Seseorang sebenarnya bisa mengetahui potensi dirinya dengan cara mudah, yaitu berdasarkan minat yang dirasakannya selama ini. Misalnya, apakah seseorang menulis, memasak, pekerjaan bengkel, mengajar, dsb. Semua dapat dijadikan modal untuk memulai sebuah pekerjaan baru tanpa harus terikat pada orang lain atau organisasi tertentu.

Di hari-hari pensiunnya, Bondan Winarno mengaku dapat lebih berkonsentrasi menulis. Kini ia lebih banyak menulis buku, bahkan dengan kualitas yang menurut dia jauh lebih baik. Ia merasa lebih puas pada karya-karyanya sekarang karena dihasilkan dalam suasana yang lebih menyenangkan.

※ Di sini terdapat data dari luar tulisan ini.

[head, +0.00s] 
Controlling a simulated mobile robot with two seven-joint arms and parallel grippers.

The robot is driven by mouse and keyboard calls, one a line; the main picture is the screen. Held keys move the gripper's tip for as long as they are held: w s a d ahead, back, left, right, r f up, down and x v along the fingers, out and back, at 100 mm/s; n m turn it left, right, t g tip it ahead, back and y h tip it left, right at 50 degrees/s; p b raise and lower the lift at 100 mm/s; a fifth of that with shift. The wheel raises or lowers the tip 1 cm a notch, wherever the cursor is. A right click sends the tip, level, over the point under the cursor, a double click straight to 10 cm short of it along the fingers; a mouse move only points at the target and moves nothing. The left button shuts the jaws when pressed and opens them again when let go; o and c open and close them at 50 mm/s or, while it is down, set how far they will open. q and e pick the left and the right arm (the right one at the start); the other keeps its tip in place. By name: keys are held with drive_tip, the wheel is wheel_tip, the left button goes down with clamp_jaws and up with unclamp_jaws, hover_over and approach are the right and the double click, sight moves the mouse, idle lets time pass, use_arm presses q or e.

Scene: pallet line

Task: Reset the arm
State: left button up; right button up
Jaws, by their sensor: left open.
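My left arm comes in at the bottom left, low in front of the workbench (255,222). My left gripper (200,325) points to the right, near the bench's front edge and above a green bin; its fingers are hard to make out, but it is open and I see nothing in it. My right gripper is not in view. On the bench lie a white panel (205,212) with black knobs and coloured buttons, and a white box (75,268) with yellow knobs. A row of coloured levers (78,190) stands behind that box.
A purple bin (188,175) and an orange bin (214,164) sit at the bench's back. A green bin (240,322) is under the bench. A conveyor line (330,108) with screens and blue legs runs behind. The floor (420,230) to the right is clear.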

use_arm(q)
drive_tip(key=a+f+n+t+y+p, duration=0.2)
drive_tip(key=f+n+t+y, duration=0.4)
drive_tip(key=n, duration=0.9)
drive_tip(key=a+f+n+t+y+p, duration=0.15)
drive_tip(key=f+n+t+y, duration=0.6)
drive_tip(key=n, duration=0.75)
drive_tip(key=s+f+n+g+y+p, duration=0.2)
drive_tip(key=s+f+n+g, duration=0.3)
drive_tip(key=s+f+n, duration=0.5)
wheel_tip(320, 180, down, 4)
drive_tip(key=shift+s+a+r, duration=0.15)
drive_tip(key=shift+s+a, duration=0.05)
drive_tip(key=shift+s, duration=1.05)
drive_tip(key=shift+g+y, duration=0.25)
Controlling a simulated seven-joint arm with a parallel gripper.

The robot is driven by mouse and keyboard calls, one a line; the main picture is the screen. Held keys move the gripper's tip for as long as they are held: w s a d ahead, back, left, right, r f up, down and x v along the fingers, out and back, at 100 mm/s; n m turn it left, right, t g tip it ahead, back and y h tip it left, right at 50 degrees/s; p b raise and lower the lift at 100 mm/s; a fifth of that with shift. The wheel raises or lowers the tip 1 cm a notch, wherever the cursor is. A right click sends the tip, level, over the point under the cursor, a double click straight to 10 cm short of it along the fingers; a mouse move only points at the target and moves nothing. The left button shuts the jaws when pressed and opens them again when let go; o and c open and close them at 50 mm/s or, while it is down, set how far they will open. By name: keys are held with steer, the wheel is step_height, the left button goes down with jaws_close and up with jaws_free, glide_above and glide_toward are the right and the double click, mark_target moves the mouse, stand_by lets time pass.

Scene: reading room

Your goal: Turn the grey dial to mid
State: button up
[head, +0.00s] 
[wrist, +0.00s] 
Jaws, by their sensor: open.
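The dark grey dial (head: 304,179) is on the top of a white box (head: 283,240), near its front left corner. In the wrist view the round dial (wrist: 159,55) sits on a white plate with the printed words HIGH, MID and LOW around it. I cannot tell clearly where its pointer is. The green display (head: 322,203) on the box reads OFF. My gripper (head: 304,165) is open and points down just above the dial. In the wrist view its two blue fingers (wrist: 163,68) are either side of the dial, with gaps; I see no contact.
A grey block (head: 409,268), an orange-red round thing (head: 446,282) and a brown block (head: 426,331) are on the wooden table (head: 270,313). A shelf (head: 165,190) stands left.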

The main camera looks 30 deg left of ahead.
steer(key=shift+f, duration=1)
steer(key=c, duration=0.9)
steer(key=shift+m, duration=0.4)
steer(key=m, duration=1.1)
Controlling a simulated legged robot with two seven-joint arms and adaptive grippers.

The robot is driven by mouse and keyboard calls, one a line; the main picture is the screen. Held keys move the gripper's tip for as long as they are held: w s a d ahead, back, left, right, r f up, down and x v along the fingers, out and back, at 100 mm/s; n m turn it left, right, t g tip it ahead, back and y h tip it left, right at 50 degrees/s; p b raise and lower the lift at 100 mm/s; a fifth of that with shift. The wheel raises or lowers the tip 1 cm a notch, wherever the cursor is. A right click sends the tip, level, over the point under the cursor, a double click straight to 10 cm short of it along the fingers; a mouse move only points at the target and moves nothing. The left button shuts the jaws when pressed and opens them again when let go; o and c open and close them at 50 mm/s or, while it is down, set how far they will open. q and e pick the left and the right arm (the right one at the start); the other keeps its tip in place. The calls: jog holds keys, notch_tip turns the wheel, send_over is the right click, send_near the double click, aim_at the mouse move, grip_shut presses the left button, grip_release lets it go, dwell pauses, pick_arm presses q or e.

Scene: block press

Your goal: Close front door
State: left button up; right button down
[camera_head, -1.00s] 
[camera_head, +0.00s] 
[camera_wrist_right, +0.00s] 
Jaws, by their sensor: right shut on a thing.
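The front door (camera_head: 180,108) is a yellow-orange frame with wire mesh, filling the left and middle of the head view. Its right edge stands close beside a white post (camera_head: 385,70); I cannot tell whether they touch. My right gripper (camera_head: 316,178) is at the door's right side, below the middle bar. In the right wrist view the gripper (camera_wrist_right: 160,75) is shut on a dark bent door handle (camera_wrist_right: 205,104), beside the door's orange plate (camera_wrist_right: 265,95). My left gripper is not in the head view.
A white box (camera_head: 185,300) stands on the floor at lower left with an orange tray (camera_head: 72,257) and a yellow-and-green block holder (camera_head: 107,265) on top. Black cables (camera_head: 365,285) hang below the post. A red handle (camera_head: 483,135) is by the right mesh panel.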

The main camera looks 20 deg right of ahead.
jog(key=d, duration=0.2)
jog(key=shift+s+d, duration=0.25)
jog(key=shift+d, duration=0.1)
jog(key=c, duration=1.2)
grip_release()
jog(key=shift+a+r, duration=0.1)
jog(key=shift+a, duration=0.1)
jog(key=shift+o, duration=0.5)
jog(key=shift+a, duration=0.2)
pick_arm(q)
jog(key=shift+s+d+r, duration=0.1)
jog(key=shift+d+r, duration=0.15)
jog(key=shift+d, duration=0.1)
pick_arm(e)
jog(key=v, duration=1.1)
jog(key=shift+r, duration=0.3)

Pensiun bagi Bondan hanyalah mengubah jalur pekerjaan dari "jalur cepat" ke "jalur lambat". Dengan berpensiun, ia juga bisa melakukan banyak hal yang dulu tidak sempat dilakukan, termasuk memberi perhatian kepada orang-orang di sekitar. Dikejar-kejar pekerjaan, menurut dia, menghilangkan kesempatan untuk bersosialisasi. Sesuatu yang menurutnya sangat berharga dalam kehidupan.

"Penghasilan saya sekarang malah justru lebih bagus dibanding masih aktif bekerja di kantor dulu, karena ternyata malah banyak yang bisa dikerjakan," aku penulis masalah-masalah manajemen ini tanpa bermaksud meninggikan diri.

Peluang baru
Jika ingin dipandang optimistis, seorang pensiunan dini sebenarnya mempunyai peluang besar untuk mewujudkan keinginan terpendamnya. Masa pensiun juga dijadikan awal untuk mencoba hal baru yang mungkin lebih menggairahkan. Bahkan pengalaman baru ini bisa saja menghasilkan uang.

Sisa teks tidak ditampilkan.